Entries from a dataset
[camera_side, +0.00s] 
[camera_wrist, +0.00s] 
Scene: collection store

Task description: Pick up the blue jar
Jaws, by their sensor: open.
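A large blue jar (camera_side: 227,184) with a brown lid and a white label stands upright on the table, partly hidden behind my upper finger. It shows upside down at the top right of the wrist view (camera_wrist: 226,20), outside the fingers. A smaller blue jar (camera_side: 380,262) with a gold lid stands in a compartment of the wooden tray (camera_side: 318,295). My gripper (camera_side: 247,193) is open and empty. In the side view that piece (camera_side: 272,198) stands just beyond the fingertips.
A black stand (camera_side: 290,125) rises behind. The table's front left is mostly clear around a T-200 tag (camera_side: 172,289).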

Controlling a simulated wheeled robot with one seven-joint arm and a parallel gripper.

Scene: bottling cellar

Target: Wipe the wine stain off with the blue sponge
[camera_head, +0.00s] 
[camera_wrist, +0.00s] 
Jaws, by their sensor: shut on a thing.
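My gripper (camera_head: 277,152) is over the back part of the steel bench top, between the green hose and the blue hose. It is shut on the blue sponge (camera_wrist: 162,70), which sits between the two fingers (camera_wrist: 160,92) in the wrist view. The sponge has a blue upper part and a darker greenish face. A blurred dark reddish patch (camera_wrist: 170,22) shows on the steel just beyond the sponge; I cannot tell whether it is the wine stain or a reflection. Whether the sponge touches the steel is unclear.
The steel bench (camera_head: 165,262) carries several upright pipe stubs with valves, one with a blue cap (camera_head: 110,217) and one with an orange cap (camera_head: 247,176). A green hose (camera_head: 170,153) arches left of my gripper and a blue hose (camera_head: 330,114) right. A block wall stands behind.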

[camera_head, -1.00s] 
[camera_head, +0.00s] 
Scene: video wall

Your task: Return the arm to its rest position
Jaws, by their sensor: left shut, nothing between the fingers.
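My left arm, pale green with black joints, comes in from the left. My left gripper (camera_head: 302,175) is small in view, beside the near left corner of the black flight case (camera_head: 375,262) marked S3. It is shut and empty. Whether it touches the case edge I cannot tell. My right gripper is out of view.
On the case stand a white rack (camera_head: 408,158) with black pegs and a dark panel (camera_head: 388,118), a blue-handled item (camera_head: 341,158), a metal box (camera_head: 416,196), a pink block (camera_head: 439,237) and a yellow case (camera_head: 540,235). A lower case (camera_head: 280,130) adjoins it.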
* * *
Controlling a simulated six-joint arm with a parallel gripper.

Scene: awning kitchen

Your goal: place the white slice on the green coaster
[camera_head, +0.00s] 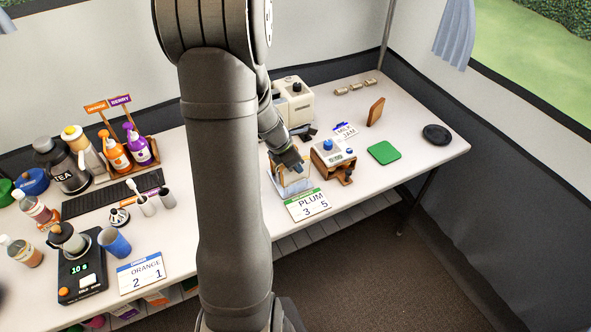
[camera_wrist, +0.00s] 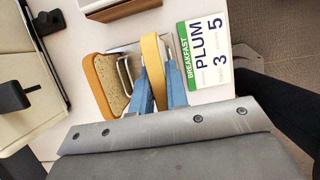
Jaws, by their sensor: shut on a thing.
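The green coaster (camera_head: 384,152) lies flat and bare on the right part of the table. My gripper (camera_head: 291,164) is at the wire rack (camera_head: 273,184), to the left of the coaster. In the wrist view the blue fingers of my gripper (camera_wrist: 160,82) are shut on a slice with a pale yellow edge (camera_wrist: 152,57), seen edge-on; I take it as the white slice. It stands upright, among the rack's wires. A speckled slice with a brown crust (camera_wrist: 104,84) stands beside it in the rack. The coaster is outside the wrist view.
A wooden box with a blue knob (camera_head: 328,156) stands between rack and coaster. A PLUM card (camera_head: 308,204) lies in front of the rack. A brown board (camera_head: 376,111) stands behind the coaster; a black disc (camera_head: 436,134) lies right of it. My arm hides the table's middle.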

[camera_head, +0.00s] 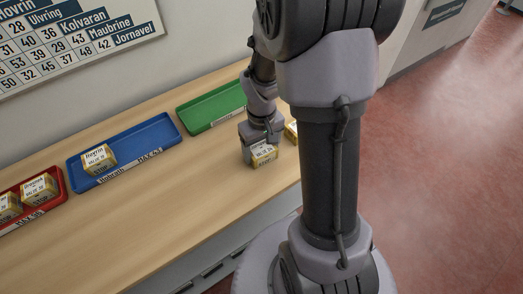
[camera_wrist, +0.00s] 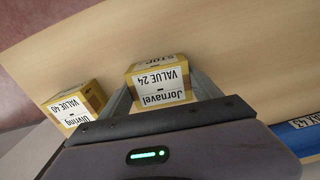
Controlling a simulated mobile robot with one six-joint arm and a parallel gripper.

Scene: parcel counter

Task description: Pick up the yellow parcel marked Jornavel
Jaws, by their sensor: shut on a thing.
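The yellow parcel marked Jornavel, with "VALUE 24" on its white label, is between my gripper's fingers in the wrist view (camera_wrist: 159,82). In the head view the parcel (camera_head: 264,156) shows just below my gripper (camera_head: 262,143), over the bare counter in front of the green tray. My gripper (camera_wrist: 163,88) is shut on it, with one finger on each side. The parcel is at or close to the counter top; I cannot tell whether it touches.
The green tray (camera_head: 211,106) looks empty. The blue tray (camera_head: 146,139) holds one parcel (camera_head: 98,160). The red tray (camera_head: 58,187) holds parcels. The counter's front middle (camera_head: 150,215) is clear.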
* * *
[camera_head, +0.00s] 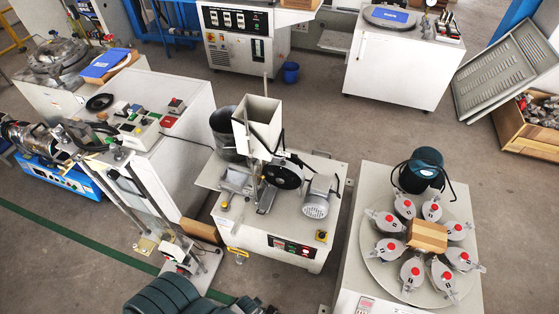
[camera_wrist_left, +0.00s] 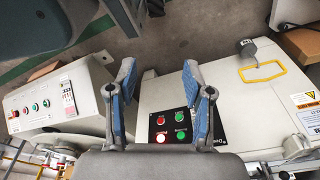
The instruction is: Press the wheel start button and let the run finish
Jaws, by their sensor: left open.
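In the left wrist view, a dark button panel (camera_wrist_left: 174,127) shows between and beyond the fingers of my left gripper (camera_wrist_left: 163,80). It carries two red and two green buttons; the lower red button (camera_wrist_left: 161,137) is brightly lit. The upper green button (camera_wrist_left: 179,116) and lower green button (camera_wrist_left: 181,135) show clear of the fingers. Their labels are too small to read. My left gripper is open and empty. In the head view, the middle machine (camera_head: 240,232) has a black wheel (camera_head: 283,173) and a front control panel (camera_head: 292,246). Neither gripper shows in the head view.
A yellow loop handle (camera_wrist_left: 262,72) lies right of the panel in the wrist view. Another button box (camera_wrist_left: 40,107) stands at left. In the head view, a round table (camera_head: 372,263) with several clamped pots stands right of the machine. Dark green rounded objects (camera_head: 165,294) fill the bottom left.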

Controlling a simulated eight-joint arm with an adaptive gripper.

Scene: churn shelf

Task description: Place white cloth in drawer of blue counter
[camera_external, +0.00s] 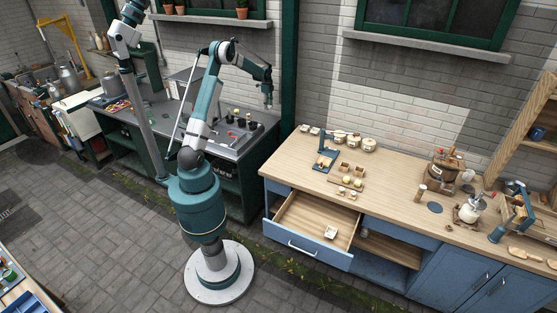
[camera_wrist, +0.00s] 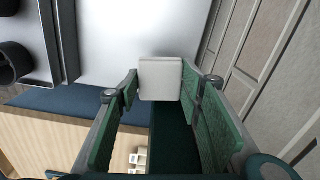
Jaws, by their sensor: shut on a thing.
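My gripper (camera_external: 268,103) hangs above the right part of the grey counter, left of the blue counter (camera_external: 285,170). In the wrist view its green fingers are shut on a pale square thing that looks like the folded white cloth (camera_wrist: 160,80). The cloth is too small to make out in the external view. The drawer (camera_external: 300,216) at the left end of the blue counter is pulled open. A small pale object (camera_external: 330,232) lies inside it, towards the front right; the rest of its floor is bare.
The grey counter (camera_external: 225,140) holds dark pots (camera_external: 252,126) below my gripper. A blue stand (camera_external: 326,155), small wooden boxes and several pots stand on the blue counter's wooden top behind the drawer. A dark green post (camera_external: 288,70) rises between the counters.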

▶ [Exercise objective]: Transcribe precisely the lines between the one that contains "[camera_side, +0.00s]" and the one that contains "Task description: Pick up the blue jar", counting those two lines as part of the range.

▶ [Written response]:
[camera_side, +0.00s] 
[camera_wrist, +0.00s] 
Scene: collection store

Task description: Pick up the blue jar

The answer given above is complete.